Segundo o jornalista Élson Martins, um de seus amigos mais chegados, ele era neto de Benedito Monteiro, um dos coronéis da Revolução Acreana de 1903, e dedicou mais de 50 anos à pesquisa sobre Plácido de Castro.
Tendo nascido em 1917, Océlio foi contemporâneo de Jarbas Passarinho, Armando Nogueira e Jorge Kalume, na Xapuri dos anos 20.
O pai, Felipe Medeiros, exerceu a função de juiz de Direito no tempo em que ser juiz chamava atenção, mais pela dignidade e sabedoria jurídica que pelo salário que recebia ou por exercer o poder de mandar cidadãos pobres para a cadeia.

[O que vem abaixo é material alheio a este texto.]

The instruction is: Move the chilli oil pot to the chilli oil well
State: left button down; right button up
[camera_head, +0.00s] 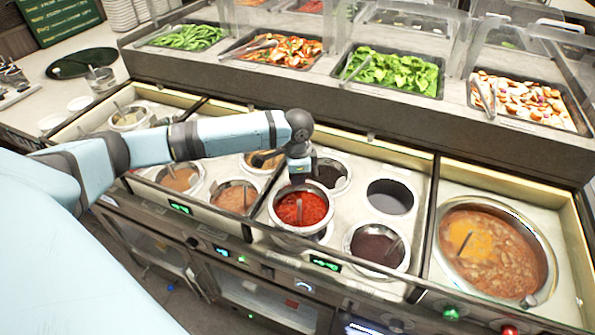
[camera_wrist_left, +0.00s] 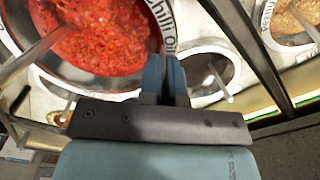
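The chilli oil pot (camera_head: 300,211) is a round metal pot of red sauce with a spoon in it. It seems raised above the counter, with its outer wall showing and part of a round opening (camera_head: 322,236) below it. In the left wrist view the pot (camera_wrist_left: 105,35) fills the upper left, and its rim lettering reads "Chilli Oil". My left gripper (camera_head: 299,181) is at the pot's far rim; its blue fingers (camera_wrist_left: 165,72) are close together on the rim. A round well (camera_head: 390,197) to the right looks dark and without a spoon. I cannot read well labels. My right gripper is out of view.
A dark sauce pot (camera_head: 376,246) sits right of the chilli oil pot, and another dark one (camera_head: 329,174) behind it. Brown sauce pots (camera_head: 235,197) stand left. A large soup pot (camera_head: 492,252) is at the right. Raised salad trays (camera_head: 392,72) line the back.

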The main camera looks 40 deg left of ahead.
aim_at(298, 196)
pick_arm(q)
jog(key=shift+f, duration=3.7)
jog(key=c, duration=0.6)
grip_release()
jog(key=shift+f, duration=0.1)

Menino “levado” da época, ele foi entregue aos padres, que prometeram salvar sua alma através da fé religiosa (falharam, claro!).

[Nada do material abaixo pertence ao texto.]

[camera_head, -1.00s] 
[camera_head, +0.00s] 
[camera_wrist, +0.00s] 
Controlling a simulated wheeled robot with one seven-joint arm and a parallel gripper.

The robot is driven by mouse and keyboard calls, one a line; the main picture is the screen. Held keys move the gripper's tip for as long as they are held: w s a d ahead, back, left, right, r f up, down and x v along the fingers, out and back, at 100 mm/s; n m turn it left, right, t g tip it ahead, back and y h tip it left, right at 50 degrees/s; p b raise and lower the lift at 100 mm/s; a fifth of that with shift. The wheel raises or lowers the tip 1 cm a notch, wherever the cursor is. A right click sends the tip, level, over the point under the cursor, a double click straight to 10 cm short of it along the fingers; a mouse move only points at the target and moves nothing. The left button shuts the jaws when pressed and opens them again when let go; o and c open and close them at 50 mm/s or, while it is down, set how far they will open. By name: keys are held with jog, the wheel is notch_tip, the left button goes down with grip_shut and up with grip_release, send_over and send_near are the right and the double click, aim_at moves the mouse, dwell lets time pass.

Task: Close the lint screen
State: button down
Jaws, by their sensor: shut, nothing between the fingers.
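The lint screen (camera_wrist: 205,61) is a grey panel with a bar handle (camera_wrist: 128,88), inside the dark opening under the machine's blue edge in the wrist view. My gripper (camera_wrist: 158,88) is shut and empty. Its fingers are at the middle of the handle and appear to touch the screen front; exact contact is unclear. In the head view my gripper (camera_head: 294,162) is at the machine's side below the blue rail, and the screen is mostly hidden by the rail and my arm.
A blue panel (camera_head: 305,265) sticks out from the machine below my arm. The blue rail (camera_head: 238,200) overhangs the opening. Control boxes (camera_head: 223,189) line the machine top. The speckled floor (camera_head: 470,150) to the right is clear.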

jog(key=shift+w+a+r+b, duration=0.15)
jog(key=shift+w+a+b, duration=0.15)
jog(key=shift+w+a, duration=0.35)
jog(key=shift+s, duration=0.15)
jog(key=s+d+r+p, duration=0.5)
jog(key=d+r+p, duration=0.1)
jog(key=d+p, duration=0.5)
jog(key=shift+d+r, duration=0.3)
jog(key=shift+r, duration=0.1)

Depois, os pais o mandaram de navio gaiola para um colégio em Belém, que formava professores normalistas.
Dali, freqüentando aulas no meio de um monte de mulheres bonitas, saiu mais assanhado do que nunca para o Rio de Janeiro, onde cursou direito e trabalhou como repórter em vários jornais cariocas.

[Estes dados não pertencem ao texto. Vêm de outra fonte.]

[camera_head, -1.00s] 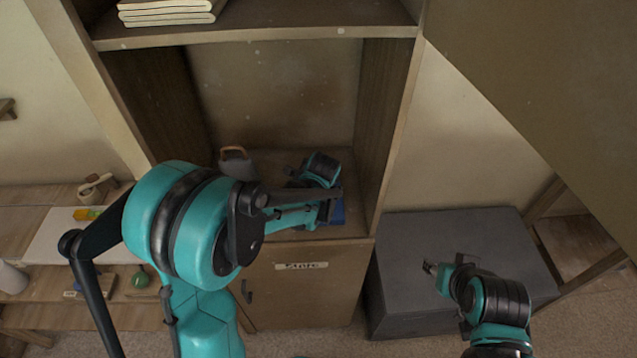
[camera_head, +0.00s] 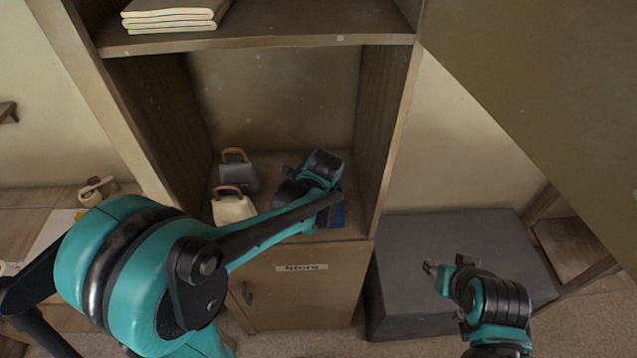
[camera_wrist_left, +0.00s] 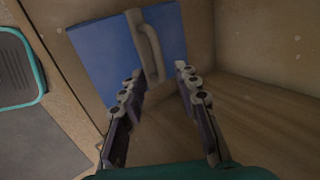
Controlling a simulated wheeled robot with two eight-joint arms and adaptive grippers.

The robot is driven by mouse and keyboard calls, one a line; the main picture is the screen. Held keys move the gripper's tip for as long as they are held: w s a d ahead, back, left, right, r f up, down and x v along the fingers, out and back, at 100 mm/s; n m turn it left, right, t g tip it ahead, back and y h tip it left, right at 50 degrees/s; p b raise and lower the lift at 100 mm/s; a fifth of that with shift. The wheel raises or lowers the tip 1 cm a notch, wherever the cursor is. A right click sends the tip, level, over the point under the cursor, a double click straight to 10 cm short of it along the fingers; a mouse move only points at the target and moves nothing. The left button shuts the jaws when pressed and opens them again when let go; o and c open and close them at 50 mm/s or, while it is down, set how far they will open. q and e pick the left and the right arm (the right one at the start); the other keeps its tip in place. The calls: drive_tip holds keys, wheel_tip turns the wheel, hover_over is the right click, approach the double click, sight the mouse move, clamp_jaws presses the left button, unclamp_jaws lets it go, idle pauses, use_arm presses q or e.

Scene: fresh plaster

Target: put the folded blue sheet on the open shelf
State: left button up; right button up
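A flat blue thing, likely the folded blue sheet (camera_head: 338,214), lies at the front right of the lower open shelf (camera_head: 265,170), mostly hidden behind my left arm. It shows larger in the left wrist view (camera_wrist_left: 100,62), with a grey piece with a looped handle (camera_wrist_left: 150,48) across its middle. My left gripper (camera_wrist_left: 159,76) is open, its fingers apart on both sides of the handle's lower end. I cannot tell whether they touch it. In the head view the left fingertips are hard to make out. My right gripper (camera_head: 430,268) is above the grey chest; its fingers are too small to read.
A dark grey handled block (camera_head: 238,172) and a cream handled block (camera_head: 233,208) stand on the lower shelf's left side. Folded cream cloths (camera_head: 172,16) lie on the upper shelf (camera_head: 280,40). A labelled cupboard door (camera_head: 300,295) is below. The grey chest (camera_head: 455,240) stands right.

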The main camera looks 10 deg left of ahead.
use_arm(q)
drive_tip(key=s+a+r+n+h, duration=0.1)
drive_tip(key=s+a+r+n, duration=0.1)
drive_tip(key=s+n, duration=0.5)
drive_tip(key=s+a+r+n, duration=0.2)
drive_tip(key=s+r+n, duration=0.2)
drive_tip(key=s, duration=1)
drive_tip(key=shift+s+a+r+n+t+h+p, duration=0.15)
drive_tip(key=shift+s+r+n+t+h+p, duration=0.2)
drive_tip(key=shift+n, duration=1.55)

Pedagogo, foi professor no Pará e, no retorno ao Acre, foi diretor de Educação, na década de 40, quando também ocupou o cargo de diretor da Imprensa Oficial do Estado.
Océlio também prestou serviço como auxiliar de Gabinete Civil dos presidentes Eurico Dutra, Café Filho, Nereu Ramos e Juscelino Kubitscheck.
Ele foi delegado do Tesouro Nacional em Nova York, de 1950 a 1955, e consultor jurídico da extinta Superintendência do Plano de Valorização Econômica da Amazônia (SPVEA).
Océlio de Medeiros publicou vários livros, primeiro nas áreas de Direito e Economia: “Governo Federal no Brasil”, “Reorganização Municipal”, “A Organização e Administração dos Territórios Federais”, “Problemas Fundamentais dos Municípios Brasileiros” e “The Brazilian Plan for the Economic Development of the Amazon Region”.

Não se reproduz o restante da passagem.